URBAN & REGIONAL DEVELOPMENT AND PLANNING
For the first time in human history, the majority of the world’s population is now living in urbanized areas, with all that this means for both human and natural relations and processes on a global scale. In rapidly growing mega-urban regions of the South there are increasing concerns about actual social and ecological sustainability in the face of ever growing densities and spatial polarizations of wealth and poverty, human security and insecurity, health and welfare, as well as the increasing problems of inadequate water supplies, polluted air, and the management of waste. In the unevenly globalizing-urban regions of the North, there are similar concerns about the polarization of wealth and poverty, the upkeep of aging physical and human infrastructures in traditional inner-cities, and the ever-growing sprawl of urbanization across greater swathes of hitherto rural territory.
Within our department, the focus is on the many trends that affect this rapidly expanding urban life. Economic restructuring, technological innovation and globalization, for example, all have profound impacts on the location of production and consumption in both the South and the North. Similarly, the importance of capital and population shifts between urban neighborhoods, from central city to suburb, and from region to region affect the quality of urban life for all. Through our research we can better understand the various impacts of the market and state, and the interdependencies between local, national, and global actors. As a result, more informed urban and regional policy and planning decisions can be made.

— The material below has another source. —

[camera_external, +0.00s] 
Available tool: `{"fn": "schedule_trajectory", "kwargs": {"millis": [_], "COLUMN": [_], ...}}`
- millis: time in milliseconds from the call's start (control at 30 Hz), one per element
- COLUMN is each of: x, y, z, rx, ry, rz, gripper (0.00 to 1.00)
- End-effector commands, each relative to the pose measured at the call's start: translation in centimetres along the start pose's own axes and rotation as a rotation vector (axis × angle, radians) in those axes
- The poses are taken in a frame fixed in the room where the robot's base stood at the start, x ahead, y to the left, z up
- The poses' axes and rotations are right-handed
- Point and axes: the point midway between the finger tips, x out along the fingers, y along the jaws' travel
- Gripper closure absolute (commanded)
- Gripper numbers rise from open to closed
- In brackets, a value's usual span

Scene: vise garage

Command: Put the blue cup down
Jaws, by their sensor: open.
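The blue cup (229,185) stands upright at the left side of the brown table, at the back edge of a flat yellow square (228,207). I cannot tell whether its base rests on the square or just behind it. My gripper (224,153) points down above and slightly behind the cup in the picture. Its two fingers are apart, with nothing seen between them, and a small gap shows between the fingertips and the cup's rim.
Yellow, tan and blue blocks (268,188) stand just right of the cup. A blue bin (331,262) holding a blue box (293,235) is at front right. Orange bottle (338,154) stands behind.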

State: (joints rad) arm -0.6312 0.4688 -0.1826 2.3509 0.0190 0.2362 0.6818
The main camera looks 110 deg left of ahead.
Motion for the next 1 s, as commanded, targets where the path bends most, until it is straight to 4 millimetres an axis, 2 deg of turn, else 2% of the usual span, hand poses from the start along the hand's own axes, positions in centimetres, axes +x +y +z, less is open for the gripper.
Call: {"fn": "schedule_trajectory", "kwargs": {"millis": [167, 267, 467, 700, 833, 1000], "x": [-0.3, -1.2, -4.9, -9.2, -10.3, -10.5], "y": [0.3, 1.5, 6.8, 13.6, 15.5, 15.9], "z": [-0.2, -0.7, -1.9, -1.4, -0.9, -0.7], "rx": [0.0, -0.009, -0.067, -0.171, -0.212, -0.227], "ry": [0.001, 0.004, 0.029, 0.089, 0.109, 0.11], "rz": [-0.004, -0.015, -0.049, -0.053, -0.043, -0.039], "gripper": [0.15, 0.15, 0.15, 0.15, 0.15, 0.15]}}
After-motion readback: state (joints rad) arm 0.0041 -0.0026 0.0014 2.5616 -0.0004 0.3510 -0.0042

Our current faculty is conducting more specific research within these broad problematics. Kevin Archer’s work concerns the manner in which all cities of the world are economically, politically, and, significantly, culturally globalizing, if unevenly. He is also interested in how the process of urbanization affects the human understanding of, and interaction with, non-human nature. Martin Bosman is interested in place imaging in the context of inter-locality competition, the politics of public space, the making of global city-regions, and water and urbanization. His current research foci are on the Tampa Bay Metropolitan Region as an emerging global city region and water privatization in Buenos Aires, Argentina. Elizabeth Strom is interested in the interplay of public and private forces shaping the urban built environment. Her current focus is on the redevelopment of US downtown areas, and particularly on the role of arts and culture in efforts to revive central cities.